Laser Shot, another company in the ground training sector, has firearm simulator systems and live-fire training facilities which help SOF around the globe advance through their marksmanship learning continua. The company’s products allow individuals and units to engage virtual imagery with live fire. SimRange™ provides a glimpse of how Laser Shot products support marksmanship training. The product further illustrates what else is new in the marksmanship sector.
SimRange is intended to simulate a traditional shooting range but with the use of virtual targets. Patrick Pongracz, a marketing specialist at Laser Shot, said “The SimRange is scalable and can be delivered in multiples of three lanes per screen allowing for expansion to meet your throughput requirements. Courseware will replicate actual training and qualification standards and built-in editors allow the end user to easily author their own content.”
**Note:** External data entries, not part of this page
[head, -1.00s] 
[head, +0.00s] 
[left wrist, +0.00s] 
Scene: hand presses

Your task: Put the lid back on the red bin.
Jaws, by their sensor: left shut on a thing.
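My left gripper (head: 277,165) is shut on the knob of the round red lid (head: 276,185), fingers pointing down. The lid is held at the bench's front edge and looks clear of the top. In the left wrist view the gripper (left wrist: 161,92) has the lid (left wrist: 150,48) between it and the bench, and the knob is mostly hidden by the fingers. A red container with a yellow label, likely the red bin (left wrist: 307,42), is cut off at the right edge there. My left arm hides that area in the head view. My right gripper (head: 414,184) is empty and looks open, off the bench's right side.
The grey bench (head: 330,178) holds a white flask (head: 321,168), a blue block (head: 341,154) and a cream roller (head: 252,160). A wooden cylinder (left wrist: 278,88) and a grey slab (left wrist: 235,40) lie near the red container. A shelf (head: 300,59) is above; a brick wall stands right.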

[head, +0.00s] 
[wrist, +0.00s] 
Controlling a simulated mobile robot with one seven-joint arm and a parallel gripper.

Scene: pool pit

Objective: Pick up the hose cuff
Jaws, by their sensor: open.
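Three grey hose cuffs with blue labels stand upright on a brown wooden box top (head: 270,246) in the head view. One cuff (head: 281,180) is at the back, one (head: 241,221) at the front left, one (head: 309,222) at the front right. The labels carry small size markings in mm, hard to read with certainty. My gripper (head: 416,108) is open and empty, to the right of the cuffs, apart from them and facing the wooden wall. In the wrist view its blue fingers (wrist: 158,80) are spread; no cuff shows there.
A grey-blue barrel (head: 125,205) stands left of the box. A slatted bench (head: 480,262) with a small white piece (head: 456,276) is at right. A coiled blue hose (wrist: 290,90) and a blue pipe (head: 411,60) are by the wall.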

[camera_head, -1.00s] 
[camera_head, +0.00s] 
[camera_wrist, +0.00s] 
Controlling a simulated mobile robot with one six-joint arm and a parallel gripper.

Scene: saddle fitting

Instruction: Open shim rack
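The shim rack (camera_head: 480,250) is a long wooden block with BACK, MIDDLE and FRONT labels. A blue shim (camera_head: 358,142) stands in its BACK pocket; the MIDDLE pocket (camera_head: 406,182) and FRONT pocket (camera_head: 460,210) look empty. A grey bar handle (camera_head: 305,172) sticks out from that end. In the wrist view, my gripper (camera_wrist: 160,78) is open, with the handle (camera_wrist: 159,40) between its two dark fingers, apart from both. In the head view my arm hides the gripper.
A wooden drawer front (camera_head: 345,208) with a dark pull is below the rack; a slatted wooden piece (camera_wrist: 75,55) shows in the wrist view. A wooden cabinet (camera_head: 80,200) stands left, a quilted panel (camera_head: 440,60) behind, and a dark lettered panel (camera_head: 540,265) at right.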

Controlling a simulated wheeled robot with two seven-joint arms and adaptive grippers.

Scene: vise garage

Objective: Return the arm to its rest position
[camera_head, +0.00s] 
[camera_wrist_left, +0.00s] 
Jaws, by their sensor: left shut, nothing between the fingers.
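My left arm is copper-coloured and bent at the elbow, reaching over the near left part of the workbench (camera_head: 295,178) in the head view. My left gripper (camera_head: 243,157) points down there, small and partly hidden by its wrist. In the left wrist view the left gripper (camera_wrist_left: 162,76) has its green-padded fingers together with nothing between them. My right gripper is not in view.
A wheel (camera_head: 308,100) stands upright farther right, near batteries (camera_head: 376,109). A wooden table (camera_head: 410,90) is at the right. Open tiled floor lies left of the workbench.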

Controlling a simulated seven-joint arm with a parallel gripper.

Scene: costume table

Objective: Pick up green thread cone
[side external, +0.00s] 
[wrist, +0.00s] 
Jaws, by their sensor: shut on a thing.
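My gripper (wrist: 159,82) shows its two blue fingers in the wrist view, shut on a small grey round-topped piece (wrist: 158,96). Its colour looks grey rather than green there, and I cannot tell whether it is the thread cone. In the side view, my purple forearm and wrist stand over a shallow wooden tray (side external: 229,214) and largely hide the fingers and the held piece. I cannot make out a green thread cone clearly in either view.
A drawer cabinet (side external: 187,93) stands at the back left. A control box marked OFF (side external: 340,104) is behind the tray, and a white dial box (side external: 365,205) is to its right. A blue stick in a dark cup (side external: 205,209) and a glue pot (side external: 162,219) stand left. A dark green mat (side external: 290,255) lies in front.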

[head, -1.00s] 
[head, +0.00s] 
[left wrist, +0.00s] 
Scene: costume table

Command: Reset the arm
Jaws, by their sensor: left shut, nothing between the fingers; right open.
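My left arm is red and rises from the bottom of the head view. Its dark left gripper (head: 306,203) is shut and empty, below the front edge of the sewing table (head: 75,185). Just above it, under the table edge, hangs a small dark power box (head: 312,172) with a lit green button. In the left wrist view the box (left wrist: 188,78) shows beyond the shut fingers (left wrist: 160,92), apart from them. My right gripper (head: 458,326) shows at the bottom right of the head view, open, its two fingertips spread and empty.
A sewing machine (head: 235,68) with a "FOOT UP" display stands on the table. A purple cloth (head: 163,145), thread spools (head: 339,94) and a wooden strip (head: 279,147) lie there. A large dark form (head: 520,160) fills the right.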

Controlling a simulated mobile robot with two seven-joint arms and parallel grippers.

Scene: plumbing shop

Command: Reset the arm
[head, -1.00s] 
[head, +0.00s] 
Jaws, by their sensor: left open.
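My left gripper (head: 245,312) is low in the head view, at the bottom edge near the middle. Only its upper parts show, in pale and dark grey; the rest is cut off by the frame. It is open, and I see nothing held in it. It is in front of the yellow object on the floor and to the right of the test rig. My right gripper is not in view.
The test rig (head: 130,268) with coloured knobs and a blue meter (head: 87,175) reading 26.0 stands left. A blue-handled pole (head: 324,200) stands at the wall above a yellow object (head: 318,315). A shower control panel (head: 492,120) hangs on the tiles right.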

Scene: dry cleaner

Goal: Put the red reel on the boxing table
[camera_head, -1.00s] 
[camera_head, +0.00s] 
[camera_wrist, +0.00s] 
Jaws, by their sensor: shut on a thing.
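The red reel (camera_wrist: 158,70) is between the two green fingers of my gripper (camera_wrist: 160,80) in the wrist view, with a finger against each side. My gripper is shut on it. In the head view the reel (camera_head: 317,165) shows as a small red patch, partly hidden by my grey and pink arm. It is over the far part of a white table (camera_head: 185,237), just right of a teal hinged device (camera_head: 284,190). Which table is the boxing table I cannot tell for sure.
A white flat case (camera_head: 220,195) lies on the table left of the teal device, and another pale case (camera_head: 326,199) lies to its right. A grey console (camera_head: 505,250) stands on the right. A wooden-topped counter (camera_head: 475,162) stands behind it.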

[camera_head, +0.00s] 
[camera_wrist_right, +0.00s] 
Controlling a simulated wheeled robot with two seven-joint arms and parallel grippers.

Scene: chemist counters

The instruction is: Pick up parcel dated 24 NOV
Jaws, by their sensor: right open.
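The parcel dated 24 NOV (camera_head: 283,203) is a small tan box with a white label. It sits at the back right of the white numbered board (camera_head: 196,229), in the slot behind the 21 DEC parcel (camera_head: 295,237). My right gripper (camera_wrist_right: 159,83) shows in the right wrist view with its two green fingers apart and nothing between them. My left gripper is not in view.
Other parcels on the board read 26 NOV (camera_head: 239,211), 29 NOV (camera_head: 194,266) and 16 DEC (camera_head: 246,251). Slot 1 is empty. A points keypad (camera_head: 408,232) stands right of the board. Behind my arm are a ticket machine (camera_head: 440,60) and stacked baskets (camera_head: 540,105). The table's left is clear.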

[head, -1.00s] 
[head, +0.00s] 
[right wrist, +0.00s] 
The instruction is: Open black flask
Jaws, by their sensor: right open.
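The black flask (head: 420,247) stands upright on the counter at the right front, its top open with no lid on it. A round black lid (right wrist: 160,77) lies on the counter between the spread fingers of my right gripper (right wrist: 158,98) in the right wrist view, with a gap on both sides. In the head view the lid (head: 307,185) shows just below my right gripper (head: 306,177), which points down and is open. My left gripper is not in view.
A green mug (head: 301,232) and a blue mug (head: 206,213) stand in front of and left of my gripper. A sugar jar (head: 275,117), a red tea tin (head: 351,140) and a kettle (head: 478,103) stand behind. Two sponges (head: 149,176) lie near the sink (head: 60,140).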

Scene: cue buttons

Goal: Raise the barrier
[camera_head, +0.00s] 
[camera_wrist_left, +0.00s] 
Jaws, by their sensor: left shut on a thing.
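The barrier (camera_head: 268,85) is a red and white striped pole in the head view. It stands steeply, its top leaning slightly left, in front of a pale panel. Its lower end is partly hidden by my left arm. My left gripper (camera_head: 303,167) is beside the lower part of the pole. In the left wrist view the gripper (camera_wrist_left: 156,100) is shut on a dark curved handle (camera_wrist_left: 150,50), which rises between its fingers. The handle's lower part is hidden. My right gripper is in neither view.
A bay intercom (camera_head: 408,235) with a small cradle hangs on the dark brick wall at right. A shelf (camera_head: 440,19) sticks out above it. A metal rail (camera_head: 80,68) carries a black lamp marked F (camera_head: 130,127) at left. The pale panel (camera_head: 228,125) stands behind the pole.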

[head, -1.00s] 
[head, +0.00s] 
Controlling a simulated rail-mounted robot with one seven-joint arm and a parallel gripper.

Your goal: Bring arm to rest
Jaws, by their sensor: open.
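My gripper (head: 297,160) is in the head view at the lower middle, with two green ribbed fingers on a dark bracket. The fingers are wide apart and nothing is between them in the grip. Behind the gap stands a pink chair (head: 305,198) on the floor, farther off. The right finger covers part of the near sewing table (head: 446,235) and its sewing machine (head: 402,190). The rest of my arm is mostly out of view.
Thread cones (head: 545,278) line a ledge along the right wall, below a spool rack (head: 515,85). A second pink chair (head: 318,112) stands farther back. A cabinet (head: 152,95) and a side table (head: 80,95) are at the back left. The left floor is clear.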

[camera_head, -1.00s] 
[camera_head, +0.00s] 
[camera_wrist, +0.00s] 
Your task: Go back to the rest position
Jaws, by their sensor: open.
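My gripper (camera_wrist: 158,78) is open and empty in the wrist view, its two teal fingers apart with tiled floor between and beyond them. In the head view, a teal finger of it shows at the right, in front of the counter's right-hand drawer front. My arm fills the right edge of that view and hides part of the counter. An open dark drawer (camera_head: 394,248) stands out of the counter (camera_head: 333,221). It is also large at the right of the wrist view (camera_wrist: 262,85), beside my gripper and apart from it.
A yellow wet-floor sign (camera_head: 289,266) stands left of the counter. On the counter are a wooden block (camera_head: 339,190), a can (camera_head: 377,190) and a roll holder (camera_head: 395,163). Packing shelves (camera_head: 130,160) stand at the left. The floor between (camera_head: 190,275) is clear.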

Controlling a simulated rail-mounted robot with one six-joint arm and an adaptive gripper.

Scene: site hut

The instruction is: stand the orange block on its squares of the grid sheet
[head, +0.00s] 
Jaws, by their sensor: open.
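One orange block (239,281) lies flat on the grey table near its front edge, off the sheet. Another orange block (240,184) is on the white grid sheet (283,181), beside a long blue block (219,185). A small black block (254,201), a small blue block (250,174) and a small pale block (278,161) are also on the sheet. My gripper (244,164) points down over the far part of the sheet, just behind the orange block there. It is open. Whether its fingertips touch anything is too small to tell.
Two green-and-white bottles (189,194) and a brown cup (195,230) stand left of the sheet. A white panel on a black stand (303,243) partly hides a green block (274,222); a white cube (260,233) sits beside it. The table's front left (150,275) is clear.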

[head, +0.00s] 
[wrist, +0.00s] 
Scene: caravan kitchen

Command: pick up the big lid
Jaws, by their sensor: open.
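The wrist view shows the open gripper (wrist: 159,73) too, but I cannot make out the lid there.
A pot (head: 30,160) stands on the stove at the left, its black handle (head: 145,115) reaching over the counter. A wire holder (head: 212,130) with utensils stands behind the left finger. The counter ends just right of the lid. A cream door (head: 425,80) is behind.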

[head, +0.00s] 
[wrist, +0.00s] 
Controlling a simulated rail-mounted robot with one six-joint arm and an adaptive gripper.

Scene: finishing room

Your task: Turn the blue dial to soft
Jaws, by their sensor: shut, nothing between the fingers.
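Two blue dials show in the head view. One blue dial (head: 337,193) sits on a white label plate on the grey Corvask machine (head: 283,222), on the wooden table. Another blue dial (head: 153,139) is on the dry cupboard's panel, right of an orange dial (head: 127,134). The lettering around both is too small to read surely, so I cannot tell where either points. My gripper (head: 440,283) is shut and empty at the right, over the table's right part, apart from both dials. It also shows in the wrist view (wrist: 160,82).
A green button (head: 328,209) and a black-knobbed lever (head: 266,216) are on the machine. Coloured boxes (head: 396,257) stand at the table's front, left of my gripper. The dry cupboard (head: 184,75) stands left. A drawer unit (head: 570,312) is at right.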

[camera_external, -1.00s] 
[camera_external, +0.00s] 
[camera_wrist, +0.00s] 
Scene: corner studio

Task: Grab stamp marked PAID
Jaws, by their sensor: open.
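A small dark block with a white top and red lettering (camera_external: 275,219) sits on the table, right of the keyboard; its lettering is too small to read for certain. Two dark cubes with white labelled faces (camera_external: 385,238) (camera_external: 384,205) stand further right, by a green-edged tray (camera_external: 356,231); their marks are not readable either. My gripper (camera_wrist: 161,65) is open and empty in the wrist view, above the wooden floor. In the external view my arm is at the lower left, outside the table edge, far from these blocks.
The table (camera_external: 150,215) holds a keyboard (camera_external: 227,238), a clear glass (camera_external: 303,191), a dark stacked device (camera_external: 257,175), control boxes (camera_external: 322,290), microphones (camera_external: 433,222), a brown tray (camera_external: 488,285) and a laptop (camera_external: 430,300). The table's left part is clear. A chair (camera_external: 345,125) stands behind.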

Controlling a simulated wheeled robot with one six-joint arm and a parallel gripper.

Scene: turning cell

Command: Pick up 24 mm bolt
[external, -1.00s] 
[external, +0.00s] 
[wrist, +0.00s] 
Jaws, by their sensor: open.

Pongracz further compared this new product to legacy virtual marksmanship systems. In the past, most firearms simulators required installing an independent laser hit detection camera adjacent to the projector requiring careful positioning and calibration. “If you had a portable firearms simulator this meant you had to perform this task every time you set up and took down for training,” he recalled, and added, “The SimRange by Laser Shot solves that problem by integrating the laser hit detection camera inside the projector ensuring that it is always properly aligned and ready to go when you set it up.”
Another feature upgrade is the ability to place it within 18-inches of a screen or wall due to its ultra- short throw technology. “This allows smaller rooms or spaces to now be converted in to virtual ranges for safe, effective training without the need for ballistic facilities, or live weapons or ammunition,” he emphasized.
USSOCOM’s spokesperson concluded that SOF training systems should be standardized, interoperable, and reusable to the maximum extent (within the SOF enterprise and US Department of Defense). The command spokesperson concluded, “Our M&S systems should rely on open, common, and enduring standards and allow great flexibility to tailor for specific training needs, skills and environments.”